In what I have called the "working machine" of government there are two
distinct elements. First, there is the large, permanent, professional
staff, the Civil Service; secondly, there is the policy-directing body,
the Cabinet. Both of these are the objects of a great deal of
contemporary criticism. On the one hand, we are told that we are
suffering from "bureaucracy," which means that the permanent officials
have too much independent and uncontrolled, or imperfectly controlled,
authority. On the other hand, we are told that we are suffering from
Cabinet dictatorship, or, alternatively, that the Cabinet system is
breaking down and being replaced by the autocracy of the Prime Minister.
There is a good deal of _prima facie_ justification for all these
complaints.


THE GROWTH OF THE CIVIL SERVICE

First, as to bureaucracy. It is manifest that there has been an immense
increase in the number, the functions, and the power of public
officials. This is not merely due to the war. It has been going on for a
long time--ever since, in fact, we began the deliberate process of
national reconstruction in the years following 1832. In itself this
increase has not been a bad thing; on the contrary, it has been the only
possible means of carrying into effect the great series of reforms which
marked the nineteenth century. And may I here underline the fact that we
Liberals, in particular, have no right to criticise the process, since
we have been mainly responsible for it, at any rate in all its early
stages. When our predecessors set up the first Factory Inspectors in
1833, and so rendered possible the creation of a whole code of factory
laws; when they created the first rudimentary Education Office in 1839,
and so set to work the men who have really moulded our national system
of education; when they set up a bureaucratic Poor Law Board in 1841,
which shaped our Poor Law Policy, and a Public Health Board in 1848,
which gradually worked out our system of Public Health--when they did
these things, they were beginning a process which has been carried
further with every decade. If you like, they were laying the foundations
of bureaucracy; but they were also creating the only machinery by which
vast, beneficial and desperately needed measures of social reform could
be carried into effect.

And there is yet another thing for which Liberalism must assume the
responsibility. When Gladstone instituted the Civil Service Commission
in 1853, and the system of appointment by competitive examination in
1870, he freed the Civil Service from the reputation for corruption and
inefficiency which had clung to it; and he ensured that it should
attract, as it has ever since done, much of the best intellect of the
nation. But this very fact inevitably increased the influence of the
Civil Service, and encouraged the expansion of its functions.
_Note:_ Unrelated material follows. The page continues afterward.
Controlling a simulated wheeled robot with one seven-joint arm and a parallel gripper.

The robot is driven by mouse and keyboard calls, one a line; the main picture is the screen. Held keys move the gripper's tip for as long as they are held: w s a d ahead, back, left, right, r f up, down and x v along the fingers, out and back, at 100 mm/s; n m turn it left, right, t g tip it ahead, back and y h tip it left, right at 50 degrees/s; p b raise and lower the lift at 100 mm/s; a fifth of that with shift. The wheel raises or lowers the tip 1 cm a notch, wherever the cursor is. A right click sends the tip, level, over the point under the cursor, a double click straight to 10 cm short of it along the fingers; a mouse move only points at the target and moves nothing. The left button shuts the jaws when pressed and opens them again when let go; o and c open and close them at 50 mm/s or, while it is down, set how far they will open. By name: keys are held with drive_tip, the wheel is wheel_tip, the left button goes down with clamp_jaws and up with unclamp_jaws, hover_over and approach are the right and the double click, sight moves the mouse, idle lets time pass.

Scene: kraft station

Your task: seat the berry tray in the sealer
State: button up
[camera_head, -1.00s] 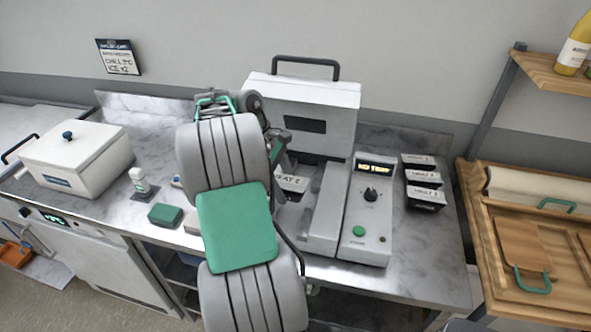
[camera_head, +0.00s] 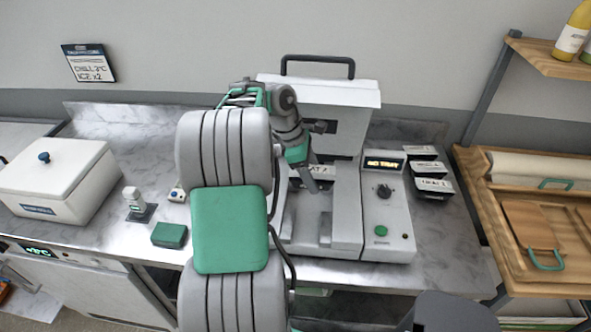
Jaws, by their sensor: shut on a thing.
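The sealer (camera_head: 338,95) is a white machine with its lid raised and a black handle on top. Its control box display reads "NO TRAY". My gripper (camera_head: 316,178) is in the sealer's open front, below the lid, and is shut on a small tray. The tray's pale label (camera_head: 326,171) shows beside the fingers, partly covered, and seems to end in "AT 2". I cannot read "berry" on it. My arm hides the tray's left part, and I cannot tell whether its underside touches the sealer.
Three dark trays with pale labels (camera_head: 430,168) stand right of the control box (camera_head: 384,215). A white lidded box (camera_head: 55,180), a small white bottle (camera_head: 133,199) and a green block (camera_head: 169,235) are on the left counter. A wooden shelf unit (camera_head: 535,220) stands at right.

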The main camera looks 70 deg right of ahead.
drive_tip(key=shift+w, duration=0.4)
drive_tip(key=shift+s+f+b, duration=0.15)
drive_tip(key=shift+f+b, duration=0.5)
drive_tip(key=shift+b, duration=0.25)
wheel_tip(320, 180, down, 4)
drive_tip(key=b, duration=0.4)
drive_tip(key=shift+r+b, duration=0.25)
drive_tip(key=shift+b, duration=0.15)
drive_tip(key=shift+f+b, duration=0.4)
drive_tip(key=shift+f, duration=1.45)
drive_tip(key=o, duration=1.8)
If you put
a body of very able men in charge of a department of public service, it
is certain that they will magnify their office, take a disproportionate
view of its claims, and incessantly strive to increase its functions and
its staff. This is not only natural, it is healthy--so long as the
process is subjected to efficient criticism and control.

But the plain fact is that the control is inadequate. The vast machine
of government has outgrown the power of the controlling mechanism.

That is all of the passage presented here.